» Data extract

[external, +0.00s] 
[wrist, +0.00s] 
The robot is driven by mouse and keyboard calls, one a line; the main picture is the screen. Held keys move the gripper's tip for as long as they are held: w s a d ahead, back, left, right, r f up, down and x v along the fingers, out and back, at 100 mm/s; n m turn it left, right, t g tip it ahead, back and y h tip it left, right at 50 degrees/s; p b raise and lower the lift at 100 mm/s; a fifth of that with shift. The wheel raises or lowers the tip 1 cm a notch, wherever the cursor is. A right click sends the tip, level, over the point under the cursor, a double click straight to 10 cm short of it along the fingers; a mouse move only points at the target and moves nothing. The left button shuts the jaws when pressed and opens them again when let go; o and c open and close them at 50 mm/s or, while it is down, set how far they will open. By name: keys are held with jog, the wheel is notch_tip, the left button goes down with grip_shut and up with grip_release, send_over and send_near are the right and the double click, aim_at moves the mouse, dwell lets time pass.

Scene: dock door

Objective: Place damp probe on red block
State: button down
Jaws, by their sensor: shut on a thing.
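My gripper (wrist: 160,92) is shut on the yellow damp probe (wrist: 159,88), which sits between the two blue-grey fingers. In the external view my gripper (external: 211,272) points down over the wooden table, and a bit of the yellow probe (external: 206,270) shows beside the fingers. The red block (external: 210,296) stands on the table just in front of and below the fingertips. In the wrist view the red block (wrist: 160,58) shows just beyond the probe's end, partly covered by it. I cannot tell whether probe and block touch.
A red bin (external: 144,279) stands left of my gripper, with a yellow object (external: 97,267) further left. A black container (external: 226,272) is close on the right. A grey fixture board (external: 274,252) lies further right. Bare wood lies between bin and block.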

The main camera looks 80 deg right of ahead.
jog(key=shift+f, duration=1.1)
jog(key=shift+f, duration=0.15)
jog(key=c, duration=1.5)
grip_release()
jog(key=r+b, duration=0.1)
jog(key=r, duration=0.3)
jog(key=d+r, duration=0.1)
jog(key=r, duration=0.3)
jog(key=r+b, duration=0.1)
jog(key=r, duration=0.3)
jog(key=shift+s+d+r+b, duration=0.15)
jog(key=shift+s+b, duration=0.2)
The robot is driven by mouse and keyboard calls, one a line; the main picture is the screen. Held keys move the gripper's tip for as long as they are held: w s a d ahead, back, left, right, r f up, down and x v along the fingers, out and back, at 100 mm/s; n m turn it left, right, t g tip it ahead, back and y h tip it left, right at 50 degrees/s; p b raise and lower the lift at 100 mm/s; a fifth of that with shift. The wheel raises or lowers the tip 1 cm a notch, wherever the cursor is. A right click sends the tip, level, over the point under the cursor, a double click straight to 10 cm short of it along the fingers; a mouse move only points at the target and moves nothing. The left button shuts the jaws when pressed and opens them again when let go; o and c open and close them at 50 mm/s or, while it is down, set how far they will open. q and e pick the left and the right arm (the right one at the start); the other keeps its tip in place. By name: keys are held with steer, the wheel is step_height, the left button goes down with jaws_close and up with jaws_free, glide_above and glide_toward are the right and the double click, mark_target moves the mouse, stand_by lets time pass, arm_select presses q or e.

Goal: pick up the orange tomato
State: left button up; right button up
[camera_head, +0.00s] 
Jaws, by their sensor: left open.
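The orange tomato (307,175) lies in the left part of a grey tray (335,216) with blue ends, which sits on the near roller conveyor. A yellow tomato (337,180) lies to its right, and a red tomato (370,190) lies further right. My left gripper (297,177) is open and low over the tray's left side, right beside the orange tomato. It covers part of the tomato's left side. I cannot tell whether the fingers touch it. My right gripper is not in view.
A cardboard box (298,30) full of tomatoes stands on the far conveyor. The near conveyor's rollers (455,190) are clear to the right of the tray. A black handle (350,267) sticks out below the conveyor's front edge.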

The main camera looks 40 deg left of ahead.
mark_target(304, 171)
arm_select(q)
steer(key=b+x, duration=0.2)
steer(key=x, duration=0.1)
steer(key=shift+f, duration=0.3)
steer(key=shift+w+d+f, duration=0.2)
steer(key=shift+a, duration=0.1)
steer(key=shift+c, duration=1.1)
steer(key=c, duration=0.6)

» What the task asks
Locate all lines that include the word "pick" and copy them out.

» Result of the exercise
The robot is driven by mouse and keyboard calls, one a line; the main picture is the screen. Held keys move the gripper's tip for as long as they are held: w s a d ahead, back, left, right, r f up, down and x v along the fingers, out and back, at 100 mm/s; n m turn it left, right, t g tip it ahead, back and y h tip it left, right at 50 degrees/s; p b raise and lower the lift at 100 mm/s; a fifth of that with shift. The wheel raises or lowers the tip 1 cm a notch, wherever the cursor is. A right click sends the tip, level, over the point under the cursor, a double click straight to 10 cm short of it along the fingers; a mouse move only points at the target and moves nothing. The left button shuts the jaws when pressed and opens them again when let go; o and c open and close them at 50 mm/s or, while it is down, set how far they will open. q and e pick the left and the right arm (the right one at the start); the other keeps its tip in place. By name: keys are held with steer, the wheel is step_height, the left button goes down with jaws_close and up with jaws_free, glide_above and glide_toward are the right and the double click, mark_target moves the mouse, stand_by lets time pass, arm_select presses q or e.
Goal: pick up the orange tomato

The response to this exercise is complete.